The budgetary storm has finally hit and the news isn’t overly comforting for young people looking for work for the first time. The government has decided that tax increases – euphemistically termed ‘income levies’ – rather than cuts in spending, will provide the bulk of revenue needed to fill the hole in the exchequer. The danger here is that a reduction in people’s spending power will exacerbate the downturn and result in further job losses.
More than anything, those coming from college into a job-starved economy such as myself would have wished for a budget that went some way towards improving their work prospects. There are few indications of this budget doing just that. A reduction in PRSI contributions for employers, for example, was absent and a work experience placement scheme for 2,000 graduates, while welcome, was limited in scope.
To his credit, Brian Lenihan at least acknowledged yesterday that our tax base is too narrow and needs an overhaul. However, while increased taxes will raise an estimated extra €3.6 billion, his budget has once again failed to deal with the government’s astronomical levels of spending.
With not far off 400,000 people on the dole, there is simply no excuse for continuing to shelter the public service from redundancies and wage cuts. This isn’t a matter of fairness or private sector resentment, but of fiscal reality. We no longer have the number of tax-paying private sector workers needed to foot a public pay bill of €20 billion. It is utterly illogical for the public service to remain its present size when the economy has shrunk so drastically.
There is little political will to tackle this, however, so instead the government has turned to trying to tax our way out of this economic abyss – a risky process.
Perhaps surprisingly, the dole – aside from the December bonus and payments for under-twenties – was left untouched. For a great many vulnerable people, especially those with families, this will come as a huge relief. However, for a single person without a mortgage or children such as myself, a modest cut in line with deflation would have been quite reasonable. This saving could he been better spent on retaining the full early child payment, for example, which was slashed by half.

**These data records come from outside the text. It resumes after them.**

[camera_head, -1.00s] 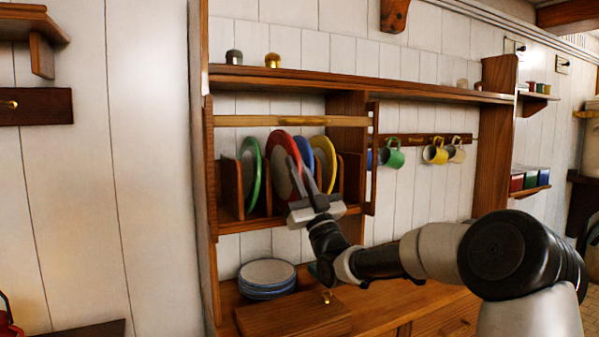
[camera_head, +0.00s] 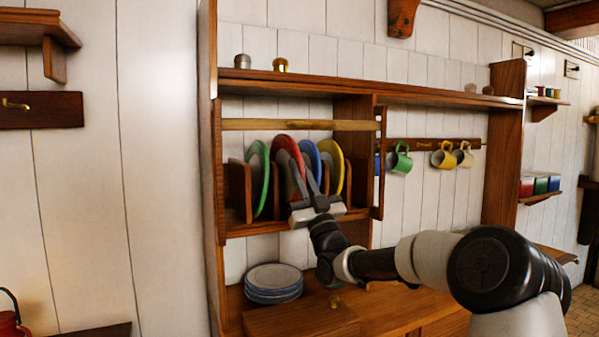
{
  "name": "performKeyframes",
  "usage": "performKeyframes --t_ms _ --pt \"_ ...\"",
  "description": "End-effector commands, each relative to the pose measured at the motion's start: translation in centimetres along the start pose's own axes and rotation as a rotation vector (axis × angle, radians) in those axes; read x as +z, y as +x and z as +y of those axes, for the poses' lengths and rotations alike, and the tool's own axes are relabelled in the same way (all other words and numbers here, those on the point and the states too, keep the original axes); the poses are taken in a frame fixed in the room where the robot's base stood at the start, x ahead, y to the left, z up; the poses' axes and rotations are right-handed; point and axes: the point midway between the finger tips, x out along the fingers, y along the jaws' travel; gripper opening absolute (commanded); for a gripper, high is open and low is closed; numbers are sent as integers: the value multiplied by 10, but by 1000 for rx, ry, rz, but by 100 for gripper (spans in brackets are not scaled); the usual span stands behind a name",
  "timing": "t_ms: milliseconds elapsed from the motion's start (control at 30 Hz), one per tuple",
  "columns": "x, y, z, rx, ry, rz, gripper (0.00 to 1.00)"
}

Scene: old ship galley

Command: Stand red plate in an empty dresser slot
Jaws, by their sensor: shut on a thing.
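The red plate (camera_head: 284,158) stands on edge in the dresser rack (camera_head: 239,228), between a green plate (camera_head: 257,180) on its left and a blue plate (camera_head: 311,157) on its right. A yellow plate (camera_head: 334,160) stands at the far right of the row. My gripper (camera_head: 302,184) is in front of the rack, its fingers shut on the red plate's near side. The fingers hide part of the red and blue plates. I cannot tell whether the red plate's lower edge touches the shelf.
A wooden rail (camera_head: 300,124) crosses above the plates. Wooden dividers (camera_head: 240,188) stand between slots. Stacked plates (camera_head: 273,281) and a wooden box (camera_head: 300,318) sit on the counter below. Mugs (camera_head: 443,157) hang to the right. Small pots (camera_head: 280,65) stand on the upper shelf.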

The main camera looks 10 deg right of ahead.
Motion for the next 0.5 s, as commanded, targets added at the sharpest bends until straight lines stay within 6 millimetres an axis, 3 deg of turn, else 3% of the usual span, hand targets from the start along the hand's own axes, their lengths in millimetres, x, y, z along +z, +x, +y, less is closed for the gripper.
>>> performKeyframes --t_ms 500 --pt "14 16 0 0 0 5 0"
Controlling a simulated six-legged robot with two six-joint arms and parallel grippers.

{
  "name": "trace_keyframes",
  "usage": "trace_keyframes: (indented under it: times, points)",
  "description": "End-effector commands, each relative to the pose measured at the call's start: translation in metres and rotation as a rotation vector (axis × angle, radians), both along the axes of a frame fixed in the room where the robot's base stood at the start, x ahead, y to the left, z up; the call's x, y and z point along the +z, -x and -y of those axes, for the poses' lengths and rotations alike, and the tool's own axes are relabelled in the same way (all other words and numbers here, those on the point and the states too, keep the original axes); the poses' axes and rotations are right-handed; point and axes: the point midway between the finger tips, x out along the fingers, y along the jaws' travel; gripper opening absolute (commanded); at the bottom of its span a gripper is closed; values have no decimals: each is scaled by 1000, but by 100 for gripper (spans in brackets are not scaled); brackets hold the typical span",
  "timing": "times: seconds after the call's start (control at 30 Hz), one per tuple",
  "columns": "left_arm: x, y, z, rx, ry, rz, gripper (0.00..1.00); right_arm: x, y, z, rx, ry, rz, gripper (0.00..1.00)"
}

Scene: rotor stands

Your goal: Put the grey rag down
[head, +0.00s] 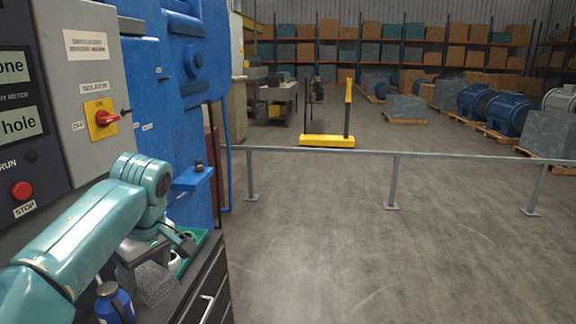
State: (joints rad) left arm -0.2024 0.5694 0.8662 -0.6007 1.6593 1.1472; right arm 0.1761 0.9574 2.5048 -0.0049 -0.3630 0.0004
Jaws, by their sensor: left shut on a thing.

One of the most dramatic elements of the budget is undoubtedly the decision to half dole payments to under-twenties to €100. The rationale behind this drastic cut is to encourage younger people into training and keep school-leavers out of the dole queue. While ensuring the dole is not an attractive option has some merit, the degree by which it was cut was absurd. Living on such a meagre payment would be beyond difficult. And, more to the point, just what jobs exactly would these people be training for?